If she wants to work on gymnastics at home, why don't you give her a straddle to handstand challenge or encourage working on her splits, something that is hard to go wrong with.

Patience is the key word in gymnastics, there is always another skill waiting around the corner to learn, so it is our job as parents to enjoy the marathon and try not to turn it into a sprint. :D

This is of course just my opinion, check with your coach if you are not sure how to help, I am sure they can advise.
If she really wants to work on something at home, doing a handstand facing out with her hands away from the wall (forces her into a tight arch shape as in a back handspring) and holding it for 10 to 20 seconds will give her more strength and confidence in that position, but doing back handsprings at home is probably a bad idea.

The good thing is that you are aware that bending knees now is reinforcing a horrible habit, and it needs to be addressed by her coaches now.
An update

Thanks to all who had great exercise suggestions. We are using them. Just an update to say, PROBLEM FIXED! Her coaches were very impressed today. In addition to the suggestions given, I had her jump back into handstand then fall into a tight push up position and did not allow her to do any BHS solo for the past few days.

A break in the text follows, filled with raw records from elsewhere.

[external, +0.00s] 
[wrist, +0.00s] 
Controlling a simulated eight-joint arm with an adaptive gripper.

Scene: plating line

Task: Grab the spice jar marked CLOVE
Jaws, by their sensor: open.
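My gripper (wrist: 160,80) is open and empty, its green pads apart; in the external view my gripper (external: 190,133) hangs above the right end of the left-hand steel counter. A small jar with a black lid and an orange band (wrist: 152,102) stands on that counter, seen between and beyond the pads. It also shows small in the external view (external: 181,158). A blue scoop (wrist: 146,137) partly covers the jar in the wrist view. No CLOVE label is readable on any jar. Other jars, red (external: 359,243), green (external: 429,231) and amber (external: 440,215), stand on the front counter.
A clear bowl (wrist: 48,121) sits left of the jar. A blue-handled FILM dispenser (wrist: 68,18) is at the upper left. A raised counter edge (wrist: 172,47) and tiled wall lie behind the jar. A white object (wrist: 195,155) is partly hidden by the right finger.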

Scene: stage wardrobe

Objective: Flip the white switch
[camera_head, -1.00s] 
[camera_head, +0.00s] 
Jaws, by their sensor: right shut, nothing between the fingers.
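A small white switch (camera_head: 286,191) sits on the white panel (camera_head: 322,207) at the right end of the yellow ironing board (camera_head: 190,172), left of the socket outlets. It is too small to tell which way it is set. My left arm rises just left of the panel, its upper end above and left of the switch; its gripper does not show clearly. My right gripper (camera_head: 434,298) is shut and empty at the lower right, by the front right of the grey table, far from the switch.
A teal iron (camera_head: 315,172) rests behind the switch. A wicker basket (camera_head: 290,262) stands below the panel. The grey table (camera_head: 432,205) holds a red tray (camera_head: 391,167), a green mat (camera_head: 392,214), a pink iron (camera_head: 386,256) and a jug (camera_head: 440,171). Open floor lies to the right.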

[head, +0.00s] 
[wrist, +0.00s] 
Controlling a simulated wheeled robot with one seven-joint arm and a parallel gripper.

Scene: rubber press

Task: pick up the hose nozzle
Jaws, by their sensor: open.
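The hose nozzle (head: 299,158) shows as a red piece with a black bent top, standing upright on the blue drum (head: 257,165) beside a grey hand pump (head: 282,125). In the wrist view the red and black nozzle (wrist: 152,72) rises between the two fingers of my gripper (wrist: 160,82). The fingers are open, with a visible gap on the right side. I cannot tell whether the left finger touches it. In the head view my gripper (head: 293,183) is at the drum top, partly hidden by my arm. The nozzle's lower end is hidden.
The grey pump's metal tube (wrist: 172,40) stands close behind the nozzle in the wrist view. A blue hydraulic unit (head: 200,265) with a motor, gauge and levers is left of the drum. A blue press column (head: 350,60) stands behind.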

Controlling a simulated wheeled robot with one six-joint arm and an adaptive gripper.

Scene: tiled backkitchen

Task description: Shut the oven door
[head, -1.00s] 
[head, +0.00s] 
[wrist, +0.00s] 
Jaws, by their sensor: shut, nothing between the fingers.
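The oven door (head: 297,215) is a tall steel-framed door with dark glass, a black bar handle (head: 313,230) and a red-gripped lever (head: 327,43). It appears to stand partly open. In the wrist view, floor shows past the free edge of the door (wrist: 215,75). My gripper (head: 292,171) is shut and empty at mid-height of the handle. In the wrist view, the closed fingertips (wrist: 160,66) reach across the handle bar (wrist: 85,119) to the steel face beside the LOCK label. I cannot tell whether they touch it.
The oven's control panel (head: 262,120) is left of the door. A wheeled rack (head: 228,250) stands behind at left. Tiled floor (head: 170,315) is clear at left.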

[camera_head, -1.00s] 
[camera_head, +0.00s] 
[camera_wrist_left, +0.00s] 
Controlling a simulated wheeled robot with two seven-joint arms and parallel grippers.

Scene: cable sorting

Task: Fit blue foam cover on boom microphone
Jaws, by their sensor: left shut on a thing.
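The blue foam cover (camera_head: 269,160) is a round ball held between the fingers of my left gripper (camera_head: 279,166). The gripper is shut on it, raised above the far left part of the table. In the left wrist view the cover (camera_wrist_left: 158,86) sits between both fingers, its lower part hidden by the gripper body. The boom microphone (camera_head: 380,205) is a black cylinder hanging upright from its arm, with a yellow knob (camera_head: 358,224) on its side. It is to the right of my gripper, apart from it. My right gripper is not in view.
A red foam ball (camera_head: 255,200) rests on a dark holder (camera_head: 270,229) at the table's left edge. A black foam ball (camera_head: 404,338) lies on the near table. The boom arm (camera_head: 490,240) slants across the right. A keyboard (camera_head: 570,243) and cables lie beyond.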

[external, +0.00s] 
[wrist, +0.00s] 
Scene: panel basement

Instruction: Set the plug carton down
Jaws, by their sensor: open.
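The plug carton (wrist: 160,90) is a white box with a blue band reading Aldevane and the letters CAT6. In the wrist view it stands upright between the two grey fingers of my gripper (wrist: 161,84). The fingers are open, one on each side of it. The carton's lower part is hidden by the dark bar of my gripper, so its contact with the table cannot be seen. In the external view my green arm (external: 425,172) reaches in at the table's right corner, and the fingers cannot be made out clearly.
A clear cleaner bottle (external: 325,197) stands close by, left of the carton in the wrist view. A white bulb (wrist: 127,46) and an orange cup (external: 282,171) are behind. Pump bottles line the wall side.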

Looks like your problem isn't a problem anymore, but I figured I'd still add my opinion. Yes, most beginners have bent legs in a BHS. There's a strange sort of fear that comes with jumping backwards so most beginners will hold back just a bit even when they know they can do it perfectly with a spot. Holding back usually just results in not sitting back enough and bending the legs. As she gains confidence, I expect this problem will gradually go away - I don't do much about it with my kids.

Creating "safe" places to work a BHS can help. Try the tumble trak or doing them down a wedge. This will eliminate most of the fear and allow the kid to really focus on proper technique and any corrections her coach may give her. A BHS is one of those skills you just have to do over and over and over to get it just right.